** WORKING DATA **
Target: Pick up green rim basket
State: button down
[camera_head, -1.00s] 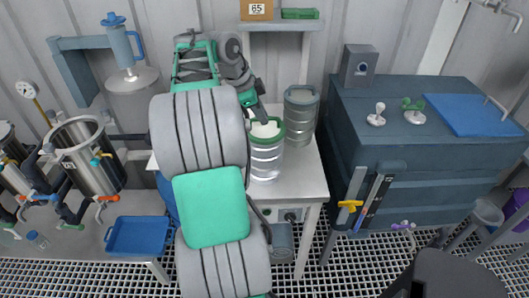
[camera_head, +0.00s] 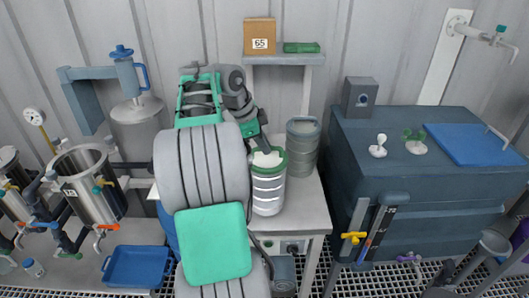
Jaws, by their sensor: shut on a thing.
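The green rim basket (camera_head: 268,188) is a silvery, banded cylinder with a green rim, upright at the white table, right of my arm. Its top shows something pale inside. My gripper (camera_head: 262,150) is at the basket's rim from above and behind, shut on it. The fingertips are small and partly hidden by my wrist and the rim. I cannot tell whether the basket's base touches the table.
A grey-rimmed basket (camera_head: 303,147) stands close behind and right of it. A small shelf (camera_head: 283,60) holds a cardboard box (camera_head: 259,37) and a green item (camera_head: 301,47). A dark blue cabinet (camera_head: 420,190) is right; a steel vessel (camera_head: 88,187) is left.

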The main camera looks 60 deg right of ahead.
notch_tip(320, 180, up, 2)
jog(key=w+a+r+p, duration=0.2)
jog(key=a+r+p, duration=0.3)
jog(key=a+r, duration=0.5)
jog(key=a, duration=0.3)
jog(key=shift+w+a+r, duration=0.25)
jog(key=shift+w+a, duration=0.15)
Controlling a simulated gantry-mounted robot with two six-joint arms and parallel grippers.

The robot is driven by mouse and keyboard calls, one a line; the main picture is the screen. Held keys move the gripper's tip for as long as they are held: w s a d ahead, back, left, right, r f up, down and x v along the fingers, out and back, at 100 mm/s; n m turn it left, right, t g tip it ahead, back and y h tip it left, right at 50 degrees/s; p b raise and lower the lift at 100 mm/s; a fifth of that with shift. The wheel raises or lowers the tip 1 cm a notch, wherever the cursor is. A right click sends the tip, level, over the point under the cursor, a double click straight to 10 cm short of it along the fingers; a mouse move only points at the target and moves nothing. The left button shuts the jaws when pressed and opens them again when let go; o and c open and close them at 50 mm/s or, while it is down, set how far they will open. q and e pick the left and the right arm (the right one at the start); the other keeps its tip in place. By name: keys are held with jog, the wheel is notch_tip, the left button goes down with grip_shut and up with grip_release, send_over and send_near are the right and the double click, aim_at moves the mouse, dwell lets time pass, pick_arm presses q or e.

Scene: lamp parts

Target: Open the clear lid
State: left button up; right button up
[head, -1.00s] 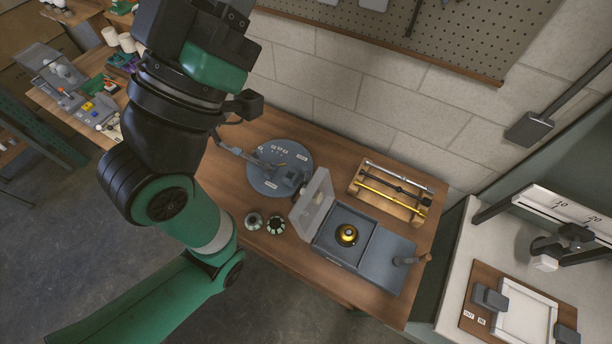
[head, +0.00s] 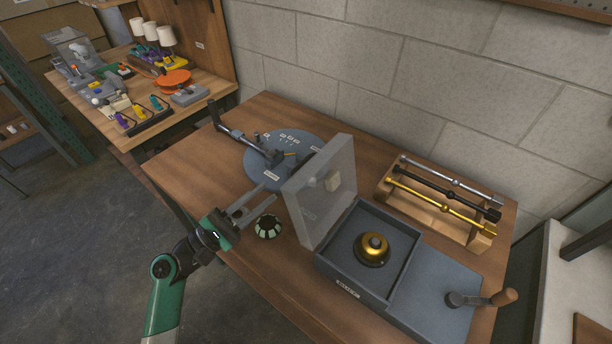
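The clear lid (head: 312,200) stands upright, swung open, along the left edge of a dark grey box (head: 340,272). A round gold part with a dark base (head: 372,249) sits inside the box, uncovered. My left gripper (head: 270,194) is to the left of the lid, above the table, with its two grey fingers apart and nothing visible between them. It looks separate from the lid. My right gripper is not in view.
A round patterned piece (head: 268,227) stands beside my left gripper. A round grey fixture (head: 262,160) lies behind it. A wooden rack (head: 432,217) with metal rods is at the right, and a handled lever (head: 490,298) is right of the box.

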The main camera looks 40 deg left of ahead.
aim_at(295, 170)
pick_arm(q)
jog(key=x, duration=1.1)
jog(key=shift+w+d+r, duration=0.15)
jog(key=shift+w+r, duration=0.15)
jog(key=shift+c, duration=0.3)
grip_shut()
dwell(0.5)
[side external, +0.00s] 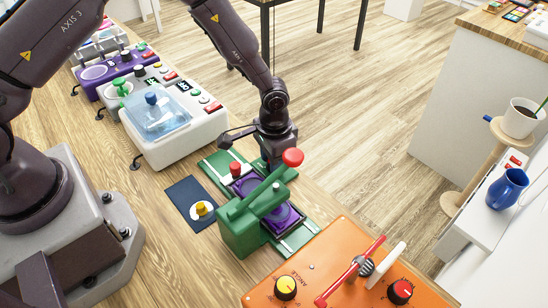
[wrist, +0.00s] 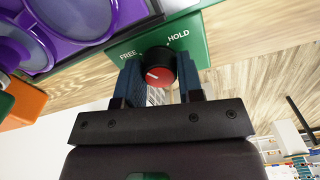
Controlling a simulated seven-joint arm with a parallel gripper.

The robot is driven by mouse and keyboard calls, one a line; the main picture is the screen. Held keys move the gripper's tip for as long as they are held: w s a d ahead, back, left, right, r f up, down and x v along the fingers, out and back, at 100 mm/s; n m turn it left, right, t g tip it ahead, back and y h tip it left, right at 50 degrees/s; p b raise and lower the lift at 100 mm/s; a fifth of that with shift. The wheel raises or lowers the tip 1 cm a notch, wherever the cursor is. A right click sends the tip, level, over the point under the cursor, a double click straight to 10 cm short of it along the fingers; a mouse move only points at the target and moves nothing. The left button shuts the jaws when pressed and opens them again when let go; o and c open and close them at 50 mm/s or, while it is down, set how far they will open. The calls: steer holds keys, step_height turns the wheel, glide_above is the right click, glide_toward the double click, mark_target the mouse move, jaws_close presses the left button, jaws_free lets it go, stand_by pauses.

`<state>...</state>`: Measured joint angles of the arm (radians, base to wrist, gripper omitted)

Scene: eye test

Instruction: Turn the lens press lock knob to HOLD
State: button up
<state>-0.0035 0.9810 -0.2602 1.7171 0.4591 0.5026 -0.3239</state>
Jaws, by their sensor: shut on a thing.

** EXERCISE BRIEF **
Reproduce, word for word, every line from the start of the records down to and including the line with "Controlling a simulated gantry-mounted"; skip the pictures.

** SOLVED EXERCISE **
Target: Pick up green rim basket
State: button down
[camera_head, -1.00s] 
[camera_head, +0.00s] 
Jaws, by their sensor: shut on a thing.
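The green rim basket (camera_head: 268,188) is a silvery, banded cylinder with a green rim, upright at the white table, right of my arm. Its top shows something pale inside. My gripper (camera_head: 262,150) is at the basket's rim from above and behind, shut on it. The fingertips are small and partly hidden by my wrist and the rim. I cannot tell whether the basket's base touches the table.
A grey-rimmed basket (camera_head: 303,147) stands close behind and right of it. A small shelf (camera_head: 283,60) holds a cardboard box (camera_head: 259,37) and a green item (camera_head: 301,47). A dark blue cabinet (camera_head: 420,190) is right; a steel vessel (camera_head: 88,187) is left.

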The main camera looks 60 deg right of ahead.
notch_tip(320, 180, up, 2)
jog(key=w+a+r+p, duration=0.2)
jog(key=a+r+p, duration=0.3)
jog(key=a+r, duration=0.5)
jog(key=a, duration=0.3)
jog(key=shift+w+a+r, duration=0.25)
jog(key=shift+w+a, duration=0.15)
Controlling a simulated gantry-mounted robot with two six-joint arms and parallel grippers.

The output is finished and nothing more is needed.